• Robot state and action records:
• • • • •

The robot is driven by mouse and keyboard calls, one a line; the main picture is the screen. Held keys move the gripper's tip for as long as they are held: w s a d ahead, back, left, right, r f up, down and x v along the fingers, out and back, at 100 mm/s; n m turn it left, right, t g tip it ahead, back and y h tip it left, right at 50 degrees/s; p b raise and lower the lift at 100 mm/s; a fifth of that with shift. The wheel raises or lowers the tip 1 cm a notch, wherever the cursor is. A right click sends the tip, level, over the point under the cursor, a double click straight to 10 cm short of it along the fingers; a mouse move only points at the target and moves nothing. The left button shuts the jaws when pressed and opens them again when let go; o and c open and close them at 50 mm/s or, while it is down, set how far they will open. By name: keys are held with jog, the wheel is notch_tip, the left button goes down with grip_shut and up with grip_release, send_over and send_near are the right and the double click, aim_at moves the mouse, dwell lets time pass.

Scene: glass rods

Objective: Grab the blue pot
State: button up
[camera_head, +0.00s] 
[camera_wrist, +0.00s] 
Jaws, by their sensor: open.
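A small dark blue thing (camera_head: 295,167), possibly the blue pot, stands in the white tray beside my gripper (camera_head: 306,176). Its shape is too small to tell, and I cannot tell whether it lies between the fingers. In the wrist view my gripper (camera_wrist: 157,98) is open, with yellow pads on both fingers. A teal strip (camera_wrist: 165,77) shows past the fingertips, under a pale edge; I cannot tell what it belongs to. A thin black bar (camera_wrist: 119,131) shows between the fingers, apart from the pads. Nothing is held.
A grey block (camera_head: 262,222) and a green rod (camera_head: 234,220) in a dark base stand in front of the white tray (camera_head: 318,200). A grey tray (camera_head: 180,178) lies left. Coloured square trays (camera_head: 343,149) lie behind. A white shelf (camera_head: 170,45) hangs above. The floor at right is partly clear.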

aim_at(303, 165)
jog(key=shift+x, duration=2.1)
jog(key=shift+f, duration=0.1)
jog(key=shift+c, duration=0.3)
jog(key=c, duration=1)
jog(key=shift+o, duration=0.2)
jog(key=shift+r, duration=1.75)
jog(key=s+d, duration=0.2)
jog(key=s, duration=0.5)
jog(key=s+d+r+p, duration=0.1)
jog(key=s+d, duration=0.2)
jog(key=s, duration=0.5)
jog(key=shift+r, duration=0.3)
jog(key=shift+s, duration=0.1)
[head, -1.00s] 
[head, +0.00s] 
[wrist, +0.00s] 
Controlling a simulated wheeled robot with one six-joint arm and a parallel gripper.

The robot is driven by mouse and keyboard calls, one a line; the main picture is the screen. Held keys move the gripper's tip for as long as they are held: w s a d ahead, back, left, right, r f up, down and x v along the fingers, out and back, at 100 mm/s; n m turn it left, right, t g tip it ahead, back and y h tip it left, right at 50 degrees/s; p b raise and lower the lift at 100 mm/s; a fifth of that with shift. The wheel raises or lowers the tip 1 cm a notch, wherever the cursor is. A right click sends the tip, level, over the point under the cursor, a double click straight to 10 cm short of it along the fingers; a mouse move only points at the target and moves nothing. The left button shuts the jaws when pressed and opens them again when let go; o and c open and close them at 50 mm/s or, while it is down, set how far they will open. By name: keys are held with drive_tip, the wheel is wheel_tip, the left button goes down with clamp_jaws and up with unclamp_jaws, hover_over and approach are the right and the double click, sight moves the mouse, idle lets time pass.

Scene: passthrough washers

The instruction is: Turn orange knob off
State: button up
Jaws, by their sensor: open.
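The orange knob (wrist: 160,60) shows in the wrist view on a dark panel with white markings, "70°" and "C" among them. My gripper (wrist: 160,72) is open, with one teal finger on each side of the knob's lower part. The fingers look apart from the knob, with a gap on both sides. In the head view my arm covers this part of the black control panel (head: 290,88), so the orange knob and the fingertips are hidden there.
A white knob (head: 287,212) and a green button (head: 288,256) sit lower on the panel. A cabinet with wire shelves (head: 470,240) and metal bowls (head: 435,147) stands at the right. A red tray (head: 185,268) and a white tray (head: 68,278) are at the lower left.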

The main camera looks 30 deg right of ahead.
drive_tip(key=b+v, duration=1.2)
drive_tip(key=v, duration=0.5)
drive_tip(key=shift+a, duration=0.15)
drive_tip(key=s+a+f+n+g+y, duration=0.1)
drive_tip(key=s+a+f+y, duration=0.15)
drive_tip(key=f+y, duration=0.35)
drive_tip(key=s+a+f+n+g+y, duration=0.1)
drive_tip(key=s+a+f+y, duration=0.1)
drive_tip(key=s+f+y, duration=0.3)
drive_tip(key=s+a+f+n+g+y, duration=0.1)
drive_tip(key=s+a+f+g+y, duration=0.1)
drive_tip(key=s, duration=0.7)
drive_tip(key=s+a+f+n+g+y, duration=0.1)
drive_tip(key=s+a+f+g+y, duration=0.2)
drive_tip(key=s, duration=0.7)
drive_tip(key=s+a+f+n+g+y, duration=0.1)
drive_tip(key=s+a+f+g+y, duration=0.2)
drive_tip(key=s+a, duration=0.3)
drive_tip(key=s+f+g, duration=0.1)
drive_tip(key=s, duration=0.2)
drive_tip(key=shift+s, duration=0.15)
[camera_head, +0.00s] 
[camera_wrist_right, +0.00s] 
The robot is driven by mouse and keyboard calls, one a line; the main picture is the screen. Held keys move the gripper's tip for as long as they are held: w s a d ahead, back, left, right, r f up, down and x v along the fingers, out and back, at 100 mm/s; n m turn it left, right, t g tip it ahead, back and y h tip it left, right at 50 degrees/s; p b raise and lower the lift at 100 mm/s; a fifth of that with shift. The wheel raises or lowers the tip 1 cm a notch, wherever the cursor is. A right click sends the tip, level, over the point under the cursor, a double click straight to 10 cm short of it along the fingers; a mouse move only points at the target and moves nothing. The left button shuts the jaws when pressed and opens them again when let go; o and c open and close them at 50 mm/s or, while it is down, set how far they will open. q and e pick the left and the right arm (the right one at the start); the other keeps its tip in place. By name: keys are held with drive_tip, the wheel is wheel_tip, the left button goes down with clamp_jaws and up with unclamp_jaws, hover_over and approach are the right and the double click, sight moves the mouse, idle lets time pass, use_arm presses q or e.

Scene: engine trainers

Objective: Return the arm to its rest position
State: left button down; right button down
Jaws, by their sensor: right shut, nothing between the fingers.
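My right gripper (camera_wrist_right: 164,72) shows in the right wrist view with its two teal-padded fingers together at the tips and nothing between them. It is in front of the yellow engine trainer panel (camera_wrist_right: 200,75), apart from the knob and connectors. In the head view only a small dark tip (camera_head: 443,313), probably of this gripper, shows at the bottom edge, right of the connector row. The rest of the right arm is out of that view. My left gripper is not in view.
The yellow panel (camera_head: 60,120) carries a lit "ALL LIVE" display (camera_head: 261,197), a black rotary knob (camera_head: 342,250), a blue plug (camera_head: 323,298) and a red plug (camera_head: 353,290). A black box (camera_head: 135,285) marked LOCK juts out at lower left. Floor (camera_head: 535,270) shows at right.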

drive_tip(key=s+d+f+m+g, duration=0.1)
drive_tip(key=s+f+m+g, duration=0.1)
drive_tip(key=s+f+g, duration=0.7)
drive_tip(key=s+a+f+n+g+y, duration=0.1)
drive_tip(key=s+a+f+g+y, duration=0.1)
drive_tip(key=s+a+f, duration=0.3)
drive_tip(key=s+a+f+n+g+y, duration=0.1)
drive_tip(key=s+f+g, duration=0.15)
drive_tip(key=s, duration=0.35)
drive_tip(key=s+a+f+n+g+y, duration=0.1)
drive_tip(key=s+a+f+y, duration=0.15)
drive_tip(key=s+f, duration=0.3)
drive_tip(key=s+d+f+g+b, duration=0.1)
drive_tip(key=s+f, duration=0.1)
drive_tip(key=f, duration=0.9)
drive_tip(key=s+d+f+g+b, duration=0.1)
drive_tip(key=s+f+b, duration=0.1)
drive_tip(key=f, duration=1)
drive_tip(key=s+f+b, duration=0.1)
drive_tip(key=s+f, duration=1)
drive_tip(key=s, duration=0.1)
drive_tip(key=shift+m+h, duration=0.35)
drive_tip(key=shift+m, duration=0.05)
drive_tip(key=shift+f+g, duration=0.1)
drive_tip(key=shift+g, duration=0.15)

• • • • •

Determine how many lines in the listing above hold the word "Scene", answering with the number only.

• Expected answer:
3